▸ **Given problem**: Output the data word for word, dropping every image.

Manipulation episode records
"""

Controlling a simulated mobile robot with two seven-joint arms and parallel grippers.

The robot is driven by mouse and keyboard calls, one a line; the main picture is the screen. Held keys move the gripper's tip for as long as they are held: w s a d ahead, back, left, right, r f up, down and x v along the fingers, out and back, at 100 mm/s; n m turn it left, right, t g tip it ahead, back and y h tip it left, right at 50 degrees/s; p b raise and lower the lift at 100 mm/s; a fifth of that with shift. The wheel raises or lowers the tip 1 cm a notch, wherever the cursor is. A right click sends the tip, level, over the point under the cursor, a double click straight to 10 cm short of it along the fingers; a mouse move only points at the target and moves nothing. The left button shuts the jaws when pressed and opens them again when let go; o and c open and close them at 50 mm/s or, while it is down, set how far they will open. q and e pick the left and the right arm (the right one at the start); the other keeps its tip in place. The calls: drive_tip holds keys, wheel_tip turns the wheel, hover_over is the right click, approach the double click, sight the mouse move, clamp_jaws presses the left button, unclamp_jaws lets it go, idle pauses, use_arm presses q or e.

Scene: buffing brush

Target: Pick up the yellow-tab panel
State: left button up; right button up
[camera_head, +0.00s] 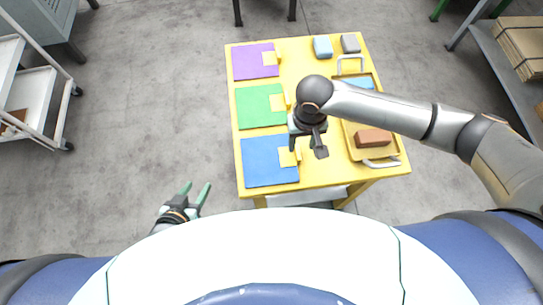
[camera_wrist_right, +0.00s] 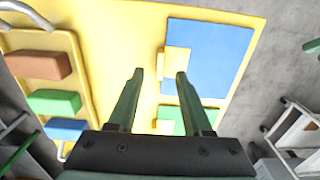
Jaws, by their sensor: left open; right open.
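Three flat panels lie in a column on the left of the yellow table: purple (camera_head: 250,63), green (camera_head: 255,108) and blue (camera_head: 262,165). Each has a yellow tab on its right edge, as on the blue panel (camera_head: 288,158). My right gripper (camera_head: 307,148) is open and empty, above the table near the blue panel's tab. In the right wrist view its fingers (camera_wrist_right: 160,75) point toward the table beside the blue panel (camera_wrist_right: 212,60) and its tab (camera_wrist_right: 174,62); the green panel (camera_wrist_right: 170,113) is partly hidden behind a finger. My left gripper (camera_head: 197,193) is open and empty, off the table's left side.
A yellow tray (camera_head: 355,152) with metal handles holds a brown block (camera_head: 373,137) and a blue block (camera_head: 360,83); my right arm crosses over it. Shelving and carts stand around.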

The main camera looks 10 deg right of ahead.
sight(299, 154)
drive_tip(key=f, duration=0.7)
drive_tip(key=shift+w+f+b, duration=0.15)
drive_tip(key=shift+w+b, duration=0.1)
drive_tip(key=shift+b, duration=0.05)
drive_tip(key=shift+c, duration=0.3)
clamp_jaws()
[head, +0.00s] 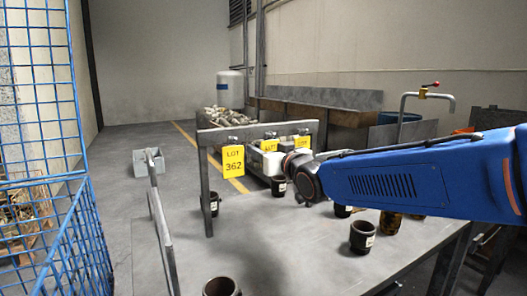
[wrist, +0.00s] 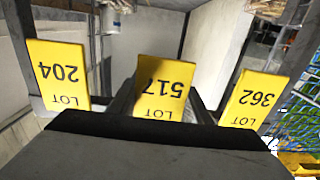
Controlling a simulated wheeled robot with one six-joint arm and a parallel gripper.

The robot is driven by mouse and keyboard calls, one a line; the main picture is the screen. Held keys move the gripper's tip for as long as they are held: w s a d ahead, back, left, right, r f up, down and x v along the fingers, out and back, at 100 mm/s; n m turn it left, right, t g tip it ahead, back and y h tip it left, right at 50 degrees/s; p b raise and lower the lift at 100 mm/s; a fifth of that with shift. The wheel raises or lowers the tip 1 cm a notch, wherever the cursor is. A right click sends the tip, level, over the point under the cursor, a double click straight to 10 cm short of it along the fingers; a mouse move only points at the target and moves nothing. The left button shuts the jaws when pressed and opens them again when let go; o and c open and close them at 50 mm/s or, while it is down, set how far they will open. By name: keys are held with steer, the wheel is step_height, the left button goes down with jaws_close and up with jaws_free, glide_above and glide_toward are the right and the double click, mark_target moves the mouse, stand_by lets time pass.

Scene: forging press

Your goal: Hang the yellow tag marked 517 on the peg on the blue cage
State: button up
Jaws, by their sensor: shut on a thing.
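The yellow tag marked 517 (wrist: 160,85) is upside down in the middle of the wrist view, between the dark fingers of my gripper (wrist: 161,108), which is shut on it. In the head view the middle tag of the rack row (head: 269,146) is probably the same one, its print too small to be sure. My gripper's tips there are hidden by the wrist. The blue cage (head: 84,235) stands at the left in the head view, and its mesh shows at the right edge of the wrist view (wrist: 303,120). I cannot make out its peg.
A yellow tag marked 362 (head: 233,161) hangs at the rack's (head: 208,190) left end. A tag marked 204 (wrist: 58,75) is on the other side of 517. Dark cups, one here (head: 362,237), stand on the grey table (head: 290,250). Floor lies between rack and cage.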

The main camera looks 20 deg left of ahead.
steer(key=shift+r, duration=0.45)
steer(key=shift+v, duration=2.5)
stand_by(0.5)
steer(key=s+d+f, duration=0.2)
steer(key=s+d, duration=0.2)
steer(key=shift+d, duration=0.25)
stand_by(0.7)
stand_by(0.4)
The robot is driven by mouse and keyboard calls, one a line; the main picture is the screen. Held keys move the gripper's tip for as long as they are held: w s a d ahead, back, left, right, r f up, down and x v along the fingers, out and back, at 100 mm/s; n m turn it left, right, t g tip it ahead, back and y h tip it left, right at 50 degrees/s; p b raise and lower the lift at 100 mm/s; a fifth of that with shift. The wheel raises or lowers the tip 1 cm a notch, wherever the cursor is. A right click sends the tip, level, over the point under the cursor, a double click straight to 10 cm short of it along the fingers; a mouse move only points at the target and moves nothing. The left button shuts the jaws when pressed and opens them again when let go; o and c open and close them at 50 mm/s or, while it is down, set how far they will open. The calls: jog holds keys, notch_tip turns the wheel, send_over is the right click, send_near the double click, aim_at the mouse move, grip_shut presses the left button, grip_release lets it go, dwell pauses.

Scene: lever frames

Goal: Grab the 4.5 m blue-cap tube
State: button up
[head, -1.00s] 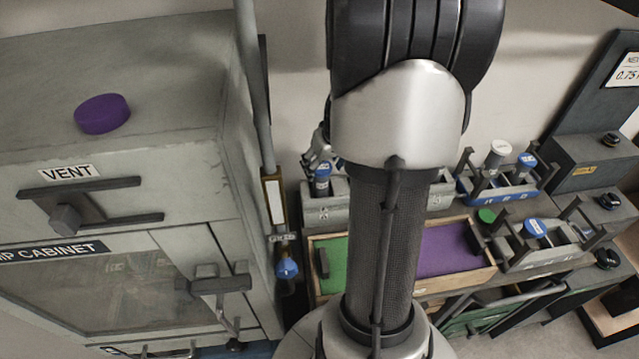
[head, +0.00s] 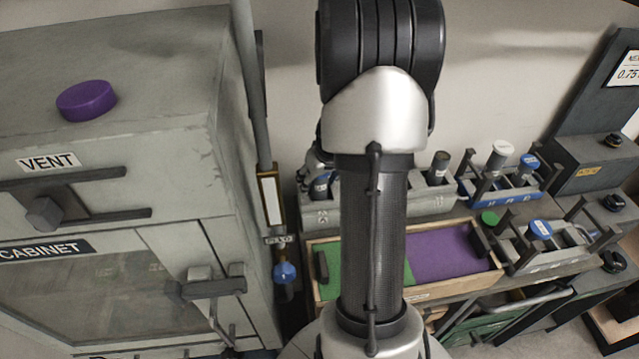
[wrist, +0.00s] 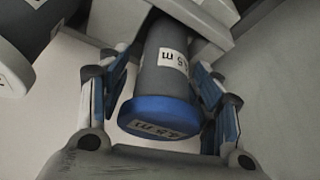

"""

▸ **Task solution**:
Controlling a simulated mobile robot with two seven-joint arms and parallel grippers.

The robot is driven by mouse and keyboard calls, one a line; the main picture is the screen. Held keys move the gripper's tip for as long as they are held: w s a d ahead, back, left, right, r f up, down and x v along the fingers, out and back, at 100 mm/s; n m turn it left, right, t g tip it ahead, back and y h tip it left, right at 50 degrees/s; p b raise and lower the lift at 100 mm/s; a fifth of that with shift. The wheel raises or lowers the tip 1 cm a notch, wherever the cursor is. A right click sends the tip, level, over the point under the cursor, a double click straight to 10 cm short of it along the fingers; a mouse move only points at the target and moves nothing. The left button shuts the jaws when pressed and opens them again when let go; o and c open and close them at 50 mm/s or, while it is down, set how far they will open. q and e pick the left and the right arm (the right one at the start); the other keeps its tip in place. The calls: drive_tip holds keys, wheel_tip turns the wheel, hover_over is the right click, approach the double click, sight the mouse move, clamp_jaws presses the left button, unclamp_jaws lets it go, idle pauses, use_arm presses q or e.

Scene: buffing brush

Target: Pick up the yellow-tab panel
State: left button up; right button up
[camera_head, +0.00s] 
[camera_wrist_right, +0.00s] 
Jaws, by their sensor: left open; right open.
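Three flat panels lie in a column on the left of the yellow table: purple (camera_head: 250,63), green (camera_head: 255,108) and blue (camera_head: 262,165). Each has a yellow tab on its right edge, as on the blue panel (camera_head: 288,158). My right gripper (camera_head: 307,148) is open and empty, above the table near the blue panel's tab. In the right wrist view its fingers (camera_wrist_right: 160,75) point toward the table beside the blue panel (camera_wrist_right: 212,60) and its tab (camera_wrist_right: 174,62); the green panel (camera_wrist_right: 170,113) is partly hidden behind a finger. My left gripper (camera_head: 197,193) is open and empty, off the table's left side.
A yellow tray (camera_head: 355,152) with metal handles holds a brown block (camera_head: 373,137) and a blue block (camera_head: 360,83); my right arm crosses over it. Shelving and carts stand around.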

The main camera looks 10 deg right of ahead.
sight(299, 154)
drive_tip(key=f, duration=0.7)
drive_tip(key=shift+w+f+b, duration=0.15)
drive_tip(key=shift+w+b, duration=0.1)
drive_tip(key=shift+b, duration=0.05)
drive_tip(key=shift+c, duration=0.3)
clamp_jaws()
[head, +0.00s] 
[wrist, +0.00s] 
Controlling a simulated wheeled robot with one six-joint arm and a parallel gripper.

The robot is driven by mouse and keyboard calls, one a line; the main picture is the screen. Held keys move the gripper's tip for as long as they are held: w s a d ahead, back, left, right, r f up, down and x v along the fingers, out and back, at 100 mm/s; n m turn it left, right, t g tip it ahead, back and y h tip it left, right at 50 degrees/s; p b raise and lower the lift at 100 mm/s; a fifth of that with shift. The wheel raises or lowers the tip 1 cm a notch, wherever the cursor is. A right click sends the tip, level, over the point under the cursor, a double click straight to 10 cm short of it along the fingers; a mouse move only points at the target and moves nothing. The left button shuts the jaws when pressed and opens them again when let go; o and c open and close them at 50 mm/s or, while it is down, set how far they will open. By name: keys are held with steer, the wheel is step_height, the left button goes down with jaws_close and up with jaws_free, glide_above and glide_toward are the right and the double click, mark_target moves the mouse, stand_by lets time pass.

Scene: forging press

Your goal: Hang the yellow tag marked 517 on the peg on the blue cage
State: button up
Jaws, by their sensor: shut on a thing.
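The yellow tag marked 517 (wrist: 160,85) is upside down in the middle of the wrist view, between the dark fingers of my gripper (wrist: 161,108), which is shut on it. In the head view the middle tag of the rack row (head: 269,146) is probably the same one, its print too small to be sure. My gripper's tips there are hidden by the wrist. The blue cage (head: 84,235) stands at the left in the head view, and its mesh shows at the right edge of the wrist view (wrist: 303,120). I cannot make out its peg.
A yellow tag marked 362 (head: 233,161) hangs at the rack's (head: 208,190) left end. A tag marked 204 (wrist: 58,75) is on the other side of 517. Dark cups, one here (head: 362,237), stand on the grey table (head: 290,250). Floor lies between rack and cage.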

The main camera looks 20 deg left of ahead.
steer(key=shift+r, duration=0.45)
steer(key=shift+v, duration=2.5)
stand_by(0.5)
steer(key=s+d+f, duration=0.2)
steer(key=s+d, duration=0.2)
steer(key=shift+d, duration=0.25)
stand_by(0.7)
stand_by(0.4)
The robot is driven by mouse and keyboard calls, one a line; the main picture is the screen. Held keys move the gripper's tip for as long as they are held: w s a d ahead, back, left, right, r f up, down and x v along the fingers, out and back, at 100 mm/s; n m turn it left, right, t g tip it ahead, back and y h tip it left, right at 50 degrees/s; p b raise and lower the lift at 100 mm/s; a fifth of that with shift. The wheel raises or lowers the tip 1 cm a notch, wherever the cursor is. A right click sends the tip, level, over the point under the cursor, a double click straight to 10 cm short of it along the fingers; a mouse move only points at the target and moves nothing. The left button shuts the jaws when pressed and opens them again when let go; o and c open and close them at 50 mm/s or, while it is down, set how far they will open. The calls: jog holds keys, notch_tip turns the wheel, send_over is the right click, send_near the double click, aim_at the mouse move, grip_shut presses the left button, grip_release lets it go, dwell pauses.

Scene: lever frames

Goal: Grab the 4.5 m blue-cap tube
State: button up
[head, -1.00s] 
[head, +0.00s] 
[wrist, +0.00s] 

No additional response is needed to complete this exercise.